Here are a some things I’ve wanted to share, some images and thoughts, inspired by a couple of recent exhibitions:
“…the purpose of an artist is to reveal this presence of consciousness through the medium of the senses. So in this respect the artist has a special responsibility. A mystic’s job is to explore the nature of reality, but more is required of the artist. He or she has to simultaneously make manifest the ongoing results of this inquiry in form. So the role of the artist is to provide a way that this presence can be approached and experienced through the senses. ” — Rupert Spira, from Consciousness and the Role of the Artist
“…what all potent, sacred cultural objects have been throughout time: not a representation or picture but the very means to an awakened consciousness… Consciousness demands attention to the world and to ourselves, not as two halves but as one. Consciousness is required to address the perpetual call to care.” — Mary Jane Jacob, from Encountering the Spiritual in Contemporary Art
A couple of weeks ago I flew into Washington D.C. to see the Cezanne portrait exhibition at the National Gallery. After going to the Cezanne show in the morning, in the afternoon we went over to the Phillips Collection. Besides their permanent collection we wanted to see the exhibition Marking the Infinite (on until September 9th), works by contemporary Aboriginal women artists, Nonggirrnga Marawili, Wintjiya Napaltjarri, Yukultji Napangati, Angelina Pwerle, Carlene West, Regina Pilawuk Wilson, Lena Yarinkura, Gulumbu Yunupingu, and Nyapanyapa Yunupingu. By the end of the day I had a distinct feeling that the world had been turned inside out. I was awestruck and my mind was more than a little blown. Both Cezanne and these Aboriginal artists brought forth work that turned the world inside out.

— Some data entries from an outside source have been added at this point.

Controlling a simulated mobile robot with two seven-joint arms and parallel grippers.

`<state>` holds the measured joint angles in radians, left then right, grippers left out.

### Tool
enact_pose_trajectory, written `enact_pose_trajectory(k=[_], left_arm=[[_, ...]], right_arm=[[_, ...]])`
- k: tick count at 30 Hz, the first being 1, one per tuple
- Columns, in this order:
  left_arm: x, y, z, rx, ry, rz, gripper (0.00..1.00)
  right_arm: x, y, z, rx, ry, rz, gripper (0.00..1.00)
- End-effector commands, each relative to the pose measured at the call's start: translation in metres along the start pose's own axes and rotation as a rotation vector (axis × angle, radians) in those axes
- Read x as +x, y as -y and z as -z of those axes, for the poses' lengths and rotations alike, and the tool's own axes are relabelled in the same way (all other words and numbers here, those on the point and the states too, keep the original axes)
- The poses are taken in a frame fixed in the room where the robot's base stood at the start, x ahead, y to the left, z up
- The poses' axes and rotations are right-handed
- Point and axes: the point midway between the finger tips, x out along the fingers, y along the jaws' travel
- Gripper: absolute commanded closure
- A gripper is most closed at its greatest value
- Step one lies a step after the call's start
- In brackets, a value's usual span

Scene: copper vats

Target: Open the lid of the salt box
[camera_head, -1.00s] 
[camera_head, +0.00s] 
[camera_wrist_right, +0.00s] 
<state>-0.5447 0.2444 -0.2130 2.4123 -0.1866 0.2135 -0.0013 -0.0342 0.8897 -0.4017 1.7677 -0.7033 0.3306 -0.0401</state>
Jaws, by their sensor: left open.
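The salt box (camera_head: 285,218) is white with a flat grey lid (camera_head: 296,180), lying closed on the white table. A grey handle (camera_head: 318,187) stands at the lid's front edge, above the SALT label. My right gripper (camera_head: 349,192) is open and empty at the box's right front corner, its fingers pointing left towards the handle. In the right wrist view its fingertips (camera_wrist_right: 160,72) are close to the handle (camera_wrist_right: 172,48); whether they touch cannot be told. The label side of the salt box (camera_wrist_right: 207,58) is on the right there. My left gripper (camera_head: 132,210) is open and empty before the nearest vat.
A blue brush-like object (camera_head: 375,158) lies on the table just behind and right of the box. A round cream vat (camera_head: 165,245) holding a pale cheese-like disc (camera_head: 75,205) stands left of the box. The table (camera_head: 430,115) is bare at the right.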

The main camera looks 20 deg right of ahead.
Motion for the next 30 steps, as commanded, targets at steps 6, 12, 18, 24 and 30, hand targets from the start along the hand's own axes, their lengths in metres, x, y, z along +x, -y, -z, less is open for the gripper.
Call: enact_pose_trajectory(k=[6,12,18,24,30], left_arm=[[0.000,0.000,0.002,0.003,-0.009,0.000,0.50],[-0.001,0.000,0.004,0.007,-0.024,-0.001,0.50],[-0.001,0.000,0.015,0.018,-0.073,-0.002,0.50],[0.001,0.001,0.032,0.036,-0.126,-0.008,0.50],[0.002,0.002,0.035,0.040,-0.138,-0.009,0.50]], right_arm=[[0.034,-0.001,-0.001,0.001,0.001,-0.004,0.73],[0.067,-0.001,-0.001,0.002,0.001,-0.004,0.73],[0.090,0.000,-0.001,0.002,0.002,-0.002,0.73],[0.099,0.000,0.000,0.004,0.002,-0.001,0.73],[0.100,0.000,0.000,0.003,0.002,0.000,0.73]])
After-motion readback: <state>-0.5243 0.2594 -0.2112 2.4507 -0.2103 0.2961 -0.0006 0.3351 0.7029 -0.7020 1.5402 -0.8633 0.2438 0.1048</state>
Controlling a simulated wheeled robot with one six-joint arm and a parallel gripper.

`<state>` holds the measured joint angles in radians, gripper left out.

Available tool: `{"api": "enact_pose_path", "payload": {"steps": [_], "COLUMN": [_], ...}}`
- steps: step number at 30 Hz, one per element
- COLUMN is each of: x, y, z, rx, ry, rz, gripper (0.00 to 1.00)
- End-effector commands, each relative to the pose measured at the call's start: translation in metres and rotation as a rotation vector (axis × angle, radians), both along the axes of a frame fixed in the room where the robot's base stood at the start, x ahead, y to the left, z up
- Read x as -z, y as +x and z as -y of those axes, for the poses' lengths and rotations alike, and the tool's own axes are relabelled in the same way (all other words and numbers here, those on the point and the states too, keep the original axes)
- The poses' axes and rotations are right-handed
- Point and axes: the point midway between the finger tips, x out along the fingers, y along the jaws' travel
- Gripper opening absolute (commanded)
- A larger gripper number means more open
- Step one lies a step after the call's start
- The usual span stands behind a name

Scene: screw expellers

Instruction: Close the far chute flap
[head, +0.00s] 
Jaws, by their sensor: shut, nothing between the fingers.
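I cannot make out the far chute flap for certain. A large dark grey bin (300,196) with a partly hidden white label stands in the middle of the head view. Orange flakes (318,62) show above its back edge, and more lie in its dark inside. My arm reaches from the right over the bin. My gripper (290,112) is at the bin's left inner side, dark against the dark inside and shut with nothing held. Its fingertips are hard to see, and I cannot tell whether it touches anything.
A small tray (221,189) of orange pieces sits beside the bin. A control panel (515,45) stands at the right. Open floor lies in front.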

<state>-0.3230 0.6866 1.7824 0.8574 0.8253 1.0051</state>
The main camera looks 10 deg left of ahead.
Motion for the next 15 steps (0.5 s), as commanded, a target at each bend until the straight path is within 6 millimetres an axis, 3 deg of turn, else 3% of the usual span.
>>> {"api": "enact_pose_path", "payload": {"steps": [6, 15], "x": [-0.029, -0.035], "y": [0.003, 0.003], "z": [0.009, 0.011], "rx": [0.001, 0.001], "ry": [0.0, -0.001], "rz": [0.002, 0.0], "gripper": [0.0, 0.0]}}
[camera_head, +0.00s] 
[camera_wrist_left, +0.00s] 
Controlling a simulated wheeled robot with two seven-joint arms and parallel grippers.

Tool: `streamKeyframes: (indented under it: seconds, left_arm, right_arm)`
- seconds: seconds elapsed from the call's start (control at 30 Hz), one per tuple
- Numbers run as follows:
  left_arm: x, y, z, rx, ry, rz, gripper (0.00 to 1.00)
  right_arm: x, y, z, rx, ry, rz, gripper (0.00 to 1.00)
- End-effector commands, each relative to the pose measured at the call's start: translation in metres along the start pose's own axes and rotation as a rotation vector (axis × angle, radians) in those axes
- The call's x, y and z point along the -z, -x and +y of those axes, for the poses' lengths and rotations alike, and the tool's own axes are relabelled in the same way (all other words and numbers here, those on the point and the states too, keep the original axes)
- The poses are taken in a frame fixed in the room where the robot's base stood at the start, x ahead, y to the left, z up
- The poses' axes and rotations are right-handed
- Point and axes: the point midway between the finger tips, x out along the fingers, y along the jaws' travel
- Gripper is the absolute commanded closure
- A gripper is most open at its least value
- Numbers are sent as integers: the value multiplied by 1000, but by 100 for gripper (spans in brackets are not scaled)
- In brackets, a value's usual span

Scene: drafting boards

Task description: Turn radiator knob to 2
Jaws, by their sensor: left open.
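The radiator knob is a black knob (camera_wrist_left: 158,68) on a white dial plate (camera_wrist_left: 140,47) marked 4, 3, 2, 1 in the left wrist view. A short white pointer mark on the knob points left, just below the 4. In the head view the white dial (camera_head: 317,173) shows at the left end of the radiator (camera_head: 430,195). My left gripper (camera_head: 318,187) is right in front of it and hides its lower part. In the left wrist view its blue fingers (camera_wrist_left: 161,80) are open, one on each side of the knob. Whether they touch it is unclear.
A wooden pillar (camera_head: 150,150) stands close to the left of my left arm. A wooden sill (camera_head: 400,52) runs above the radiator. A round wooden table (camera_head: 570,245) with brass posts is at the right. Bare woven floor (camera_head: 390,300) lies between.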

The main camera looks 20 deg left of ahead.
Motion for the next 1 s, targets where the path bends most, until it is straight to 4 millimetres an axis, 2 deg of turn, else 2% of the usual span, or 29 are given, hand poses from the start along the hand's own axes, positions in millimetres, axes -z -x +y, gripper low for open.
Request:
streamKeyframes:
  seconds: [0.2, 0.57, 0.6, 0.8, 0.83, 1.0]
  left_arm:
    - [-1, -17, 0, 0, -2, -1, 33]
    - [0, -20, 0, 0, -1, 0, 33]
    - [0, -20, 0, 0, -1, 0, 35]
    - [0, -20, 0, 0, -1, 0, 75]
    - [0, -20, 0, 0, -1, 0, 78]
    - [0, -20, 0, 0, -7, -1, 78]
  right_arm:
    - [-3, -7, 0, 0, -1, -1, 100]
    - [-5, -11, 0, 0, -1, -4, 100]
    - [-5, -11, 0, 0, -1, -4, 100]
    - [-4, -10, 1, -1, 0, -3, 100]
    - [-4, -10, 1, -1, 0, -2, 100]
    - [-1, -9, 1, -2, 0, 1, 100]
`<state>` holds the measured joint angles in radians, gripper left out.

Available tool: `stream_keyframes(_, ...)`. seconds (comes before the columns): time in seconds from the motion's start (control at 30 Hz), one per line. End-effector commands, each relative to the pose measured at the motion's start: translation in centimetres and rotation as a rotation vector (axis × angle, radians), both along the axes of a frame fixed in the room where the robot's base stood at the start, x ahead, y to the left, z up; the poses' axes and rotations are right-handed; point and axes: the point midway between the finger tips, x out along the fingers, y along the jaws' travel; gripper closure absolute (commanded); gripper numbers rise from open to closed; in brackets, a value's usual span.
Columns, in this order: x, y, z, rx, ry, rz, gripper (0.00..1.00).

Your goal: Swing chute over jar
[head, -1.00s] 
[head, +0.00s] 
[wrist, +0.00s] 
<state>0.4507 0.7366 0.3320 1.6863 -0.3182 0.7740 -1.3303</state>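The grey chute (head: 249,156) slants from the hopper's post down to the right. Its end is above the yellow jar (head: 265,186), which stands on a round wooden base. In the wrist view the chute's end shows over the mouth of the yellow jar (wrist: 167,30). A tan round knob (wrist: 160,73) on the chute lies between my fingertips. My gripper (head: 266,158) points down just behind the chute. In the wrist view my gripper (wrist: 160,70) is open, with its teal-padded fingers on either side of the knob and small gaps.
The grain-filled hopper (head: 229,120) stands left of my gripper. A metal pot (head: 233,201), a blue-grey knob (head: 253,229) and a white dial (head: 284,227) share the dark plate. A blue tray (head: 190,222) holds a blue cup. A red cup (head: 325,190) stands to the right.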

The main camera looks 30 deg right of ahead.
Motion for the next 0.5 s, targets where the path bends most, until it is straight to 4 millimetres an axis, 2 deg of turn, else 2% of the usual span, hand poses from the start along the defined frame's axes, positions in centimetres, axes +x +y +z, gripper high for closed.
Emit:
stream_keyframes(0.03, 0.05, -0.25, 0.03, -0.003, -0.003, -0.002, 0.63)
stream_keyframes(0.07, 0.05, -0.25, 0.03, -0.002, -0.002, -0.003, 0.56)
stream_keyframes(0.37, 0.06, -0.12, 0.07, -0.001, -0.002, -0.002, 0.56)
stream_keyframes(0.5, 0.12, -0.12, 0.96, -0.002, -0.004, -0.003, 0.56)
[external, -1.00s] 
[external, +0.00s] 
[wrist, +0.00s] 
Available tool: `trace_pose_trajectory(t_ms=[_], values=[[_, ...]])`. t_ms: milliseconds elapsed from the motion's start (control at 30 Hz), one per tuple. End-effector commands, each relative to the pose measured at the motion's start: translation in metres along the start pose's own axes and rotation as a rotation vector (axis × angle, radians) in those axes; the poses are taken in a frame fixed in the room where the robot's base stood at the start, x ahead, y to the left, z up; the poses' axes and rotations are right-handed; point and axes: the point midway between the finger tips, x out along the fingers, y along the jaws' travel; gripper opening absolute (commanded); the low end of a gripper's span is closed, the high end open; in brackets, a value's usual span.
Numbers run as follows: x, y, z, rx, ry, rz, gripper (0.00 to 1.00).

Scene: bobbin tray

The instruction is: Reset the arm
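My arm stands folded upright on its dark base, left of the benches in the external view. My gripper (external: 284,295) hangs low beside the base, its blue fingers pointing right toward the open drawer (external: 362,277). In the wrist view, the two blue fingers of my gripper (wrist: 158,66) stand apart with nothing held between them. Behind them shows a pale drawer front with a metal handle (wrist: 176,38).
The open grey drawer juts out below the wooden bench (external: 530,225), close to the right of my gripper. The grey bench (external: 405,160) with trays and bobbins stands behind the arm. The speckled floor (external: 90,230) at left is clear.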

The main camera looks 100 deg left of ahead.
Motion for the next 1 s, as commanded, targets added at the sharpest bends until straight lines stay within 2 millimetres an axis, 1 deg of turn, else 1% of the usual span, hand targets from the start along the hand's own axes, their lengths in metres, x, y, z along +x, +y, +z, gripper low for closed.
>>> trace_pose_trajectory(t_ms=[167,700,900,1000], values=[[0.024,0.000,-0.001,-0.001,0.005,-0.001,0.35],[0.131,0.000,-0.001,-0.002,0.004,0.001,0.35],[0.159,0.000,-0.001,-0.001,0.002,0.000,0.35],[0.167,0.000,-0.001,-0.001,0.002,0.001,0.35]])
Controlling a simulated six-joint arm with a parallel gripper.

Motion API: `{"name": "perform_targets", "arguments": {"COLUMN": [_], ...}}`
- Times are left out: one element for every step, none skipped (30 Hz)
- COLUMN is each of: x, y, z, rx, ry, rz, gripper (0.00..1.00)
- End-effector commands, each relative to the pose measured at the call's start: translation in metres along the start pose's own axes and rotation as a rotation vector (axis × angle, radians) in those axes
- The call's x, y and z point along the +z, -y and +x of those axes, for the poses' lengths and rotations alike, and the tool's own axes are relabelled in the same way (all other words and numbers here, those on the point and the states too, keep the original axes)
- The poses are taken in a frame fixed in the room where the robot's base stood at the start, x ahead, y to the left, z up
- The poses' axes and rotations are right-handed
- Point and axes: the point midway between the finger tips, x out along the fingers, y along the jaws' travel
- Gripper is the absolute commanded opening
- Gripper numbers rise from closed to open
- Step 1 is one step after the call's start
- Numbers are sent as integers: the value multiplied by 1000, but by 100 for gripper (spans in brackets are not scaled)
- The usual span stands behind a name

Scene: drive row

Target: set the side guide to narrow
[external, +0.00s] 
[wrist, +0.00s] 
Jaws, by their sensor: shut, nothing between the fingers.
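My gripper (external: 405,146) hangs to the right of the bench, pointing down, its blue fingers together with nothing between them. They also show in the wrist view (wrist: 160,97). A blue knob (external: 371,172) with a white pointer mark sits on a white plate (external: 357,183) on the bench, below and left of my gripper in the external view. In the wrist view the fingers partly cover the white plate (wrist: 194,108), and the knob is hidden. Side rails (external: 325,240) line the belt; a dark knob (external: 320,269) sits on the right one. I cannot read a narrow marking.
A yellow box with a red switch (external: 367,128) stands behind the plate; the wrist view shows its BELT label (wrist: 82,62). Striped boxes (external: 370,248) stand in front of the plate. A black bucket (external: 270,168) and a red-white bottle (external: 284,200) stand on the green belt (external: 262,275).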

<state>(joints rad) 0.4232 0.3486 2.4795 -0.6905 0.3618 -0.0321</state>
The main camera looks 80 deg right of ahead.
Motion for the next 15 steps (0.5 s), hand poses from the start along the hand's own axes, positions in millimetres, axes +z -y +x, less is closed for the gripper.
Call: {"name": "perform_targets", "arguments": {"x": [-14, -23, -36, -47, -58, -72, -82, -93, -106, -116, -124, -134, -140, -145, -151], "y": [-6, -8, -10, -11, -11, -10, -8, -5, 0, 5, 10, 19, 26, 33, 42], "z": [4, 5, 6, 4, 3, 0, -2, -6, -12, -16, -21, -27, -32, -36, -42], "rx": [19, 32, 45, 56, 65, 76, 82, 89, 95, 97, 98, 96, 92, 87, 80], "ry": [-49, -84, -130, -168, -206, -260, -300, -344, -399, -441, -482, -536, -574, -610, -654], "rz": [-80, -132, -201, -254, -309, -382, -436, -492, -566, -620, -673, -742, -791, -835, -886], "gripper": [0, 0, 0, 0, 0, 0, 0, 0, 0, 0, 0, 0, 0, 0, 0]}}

It wasn’t a situation of this art, these objects, leading my mind to awareness, but rather consciousness turning itself into stuff, into matter, into form. That’s all. It’s just these artists seem to know it.
These photographic images cannot begin to communicate these objects’ power. From the catalog for Marking the Infinite:
“This is an exhibition about the intimate and the infinite: about the tiniest fruits of the earth and the stars above; about a single stitch, and the great web of creation; about the simple passage of a brush across canvas, and the unfolding eternity of being…
“Over the past three decades, women artists from Aboriginal Australia have provided some of the most compelling and prescient examples of…world-picturing. From the most unlikely of places — tiny remote communities dotted across Australia’s deserts and tropical north– a clarion call has sounded for the unique perspectives and wisdom of the peripheries. It is no surprise to learn that the nine artists in Marking the Infinite are also matriarchs in their communities: grandmothers, mothers, aunts, and sisters. They are wise women who have spent a lifetime carefully observing the world, while they undertook the often thankless tasks of caring for family, community, and country. These women are well primed to comment on our times, for they have dedicated their lives to the quiet, dignified work of holding together the world.”
–Henry F. Skerritt, Curator For our times.